Keeping Your Home Safe, After the Blizzard
Posted On: January 16, 2018
In the moment blizzards can be awfully scary, but don’t let clear skies lull you into a false sense of security; there’s plenty of hazards to be had after the storm has passed. Staying vigilant is staying safe: try these helpful tips to clear your home of danger.
Raise the Roof – Don’t literally raise it, but don’t let ice weigh it down. If you see your gutters lined with icicles, there’s a chance your roof is forming an ice dam: hard ridges of ice that prevent snowmelt from draining off the roof. Heavy snowfall can also prove a lot of pressure for a roof to bear. If you live in a single-story home, you can prevent these with a handy-dandy snow rake. If you live in a multi-floored home, consider hiring a professional. A ladder is not a fun place to be in a winter wonderland!
Clear the Way – Statistically speaking, everyone suffers from the 100% probability of slipping on ice, as it is slippery. You can prevent this calamity, and any possible injury, by making sure the walkways allow for sure-footedness. The best thing to do would be to lay out some form of ice-melt prior to the blizzard, though you can still apply this as you’re shoveling the walkway. With regards to shoveling: stretch beforehand and limit yourself to 15-20 minutes at a time. Shoveling is strenuous on the back.

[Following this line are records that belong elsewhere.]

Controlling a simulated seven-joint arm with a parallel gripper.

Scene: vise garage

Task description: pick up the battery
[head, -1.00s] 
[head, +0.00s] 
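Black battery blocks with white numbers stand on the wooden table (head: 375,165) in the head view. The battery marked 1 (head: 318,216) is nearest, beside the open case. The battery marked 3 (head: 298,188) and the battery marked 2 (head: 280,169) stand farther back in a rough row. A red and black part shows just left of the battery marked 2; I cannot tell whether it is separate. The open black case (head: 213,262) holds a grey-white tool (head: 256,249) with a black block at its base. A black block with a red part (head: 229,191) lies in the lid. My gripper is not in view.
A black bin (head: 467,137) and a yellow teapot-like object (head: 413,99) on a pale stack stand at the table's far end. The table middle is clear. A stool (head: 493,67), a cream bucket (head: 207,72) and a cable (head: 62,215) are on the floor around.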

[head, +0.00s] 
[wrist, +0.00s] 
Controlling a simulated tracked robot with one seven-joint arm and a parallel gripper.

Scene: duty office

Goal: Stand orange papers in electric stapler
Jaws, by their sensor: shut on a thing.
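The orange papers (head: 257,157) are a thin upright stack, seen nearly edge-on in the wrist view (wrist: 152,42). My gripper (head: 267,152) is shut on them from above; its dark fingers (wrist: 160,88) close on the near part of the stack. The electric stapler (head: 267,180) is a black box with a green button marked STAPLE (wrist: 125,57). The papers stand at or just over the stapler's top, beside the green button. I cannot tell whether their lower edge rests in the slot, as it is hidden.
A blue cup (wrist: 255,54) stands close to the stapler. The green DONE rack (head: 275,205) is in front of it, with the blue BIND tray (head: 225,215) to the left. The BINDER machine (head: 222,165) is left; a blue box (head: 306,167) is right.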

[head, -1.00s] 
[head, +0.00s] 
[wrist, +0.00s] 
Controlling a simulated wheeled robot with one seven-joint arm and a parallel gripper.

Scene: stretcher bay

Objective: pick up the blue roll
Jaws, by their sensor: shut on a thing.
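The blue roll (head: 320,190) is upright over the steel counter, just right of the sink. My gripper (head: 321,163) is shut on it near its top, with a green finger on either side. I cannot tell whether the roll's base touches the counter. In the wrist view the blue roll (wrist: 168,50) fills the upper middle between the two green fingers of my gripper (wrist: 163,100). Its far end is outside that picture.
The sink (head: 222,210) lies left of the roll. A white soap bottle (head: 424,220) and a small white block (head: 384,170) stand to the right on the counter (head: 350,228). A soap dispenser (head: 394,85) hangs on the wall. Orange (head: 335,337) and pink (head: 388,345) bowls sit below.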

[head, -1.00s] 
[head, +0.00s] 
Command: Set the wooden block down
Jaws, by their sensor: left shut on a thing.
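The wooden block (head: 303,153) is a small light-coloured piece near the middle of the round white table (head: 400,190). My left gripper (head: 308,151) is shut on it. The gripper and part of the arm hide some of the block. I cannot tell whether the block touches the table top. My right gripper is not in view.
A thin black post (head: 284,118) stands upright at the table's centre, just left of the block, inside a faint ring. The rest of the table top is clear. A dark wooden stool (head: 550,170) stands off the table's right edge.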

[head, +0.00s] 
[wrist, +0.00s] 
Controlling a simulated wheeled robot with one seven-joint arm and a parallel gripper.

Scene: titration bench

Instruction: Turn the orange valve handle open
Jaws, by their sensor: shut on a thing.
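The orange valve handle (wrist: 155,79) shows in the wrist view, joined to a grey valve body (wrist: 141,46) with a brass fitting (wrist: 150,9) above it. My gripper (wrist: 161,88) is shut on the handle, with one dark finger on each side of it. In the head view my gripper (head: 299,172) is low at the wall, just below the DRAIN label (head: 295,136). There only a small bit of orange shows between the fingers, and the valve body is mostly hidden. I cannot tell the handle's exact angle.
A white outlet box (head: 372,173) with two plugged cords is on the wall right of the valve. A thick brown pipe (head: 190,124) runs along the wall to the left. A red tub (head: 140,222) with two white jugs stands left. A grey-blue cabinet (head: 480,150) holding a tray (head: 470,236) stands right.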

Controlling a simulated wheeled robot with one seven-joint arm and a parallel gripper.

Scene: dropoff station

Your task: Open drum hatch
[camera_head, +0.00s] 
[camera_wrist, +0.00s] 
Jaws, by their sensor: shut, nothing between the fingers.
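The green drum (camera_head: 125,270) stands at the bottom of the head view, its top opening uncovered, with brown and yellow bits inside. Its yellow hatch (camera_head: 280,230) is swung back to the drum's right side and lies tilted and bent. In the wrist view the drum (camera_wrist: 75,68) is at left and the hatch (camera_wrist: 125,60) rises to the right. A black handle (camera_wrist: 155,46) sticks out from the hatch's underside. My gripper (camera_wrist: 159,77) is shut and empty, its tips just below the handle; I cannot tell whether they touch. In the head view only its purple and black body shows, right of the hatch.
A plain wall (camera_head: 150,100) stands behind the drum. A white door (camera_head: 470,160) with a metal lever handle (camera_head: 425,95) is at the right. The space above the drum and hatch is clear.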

Let the House Breathe – Carbon monoxide poisoning tends to spike in the winter due to home heating being a critical source of carbon monoxide. The other component? Blocked vents. Inspect your vents to make sure they aren’t blocked by snow or frozen over. If so, carefully remove the blockage so that the gasses can escape.
Branch Out – In an ideal scenario, you’ll have removed any problematic branches prior to the blizzard. In a worst-case scenario, an ice or snow-covered branch is snapping and falling. If you didn’t do the former, and don’t want the latter, you need to be proactive. Carefully remove snow or chip away at ice to ease the burden on the branches. If the branch as a whole just seems like an inevitable problem, you could cut it; though it is heavily advised that you follow extreme caution while using a chainsaw in frozen conditions.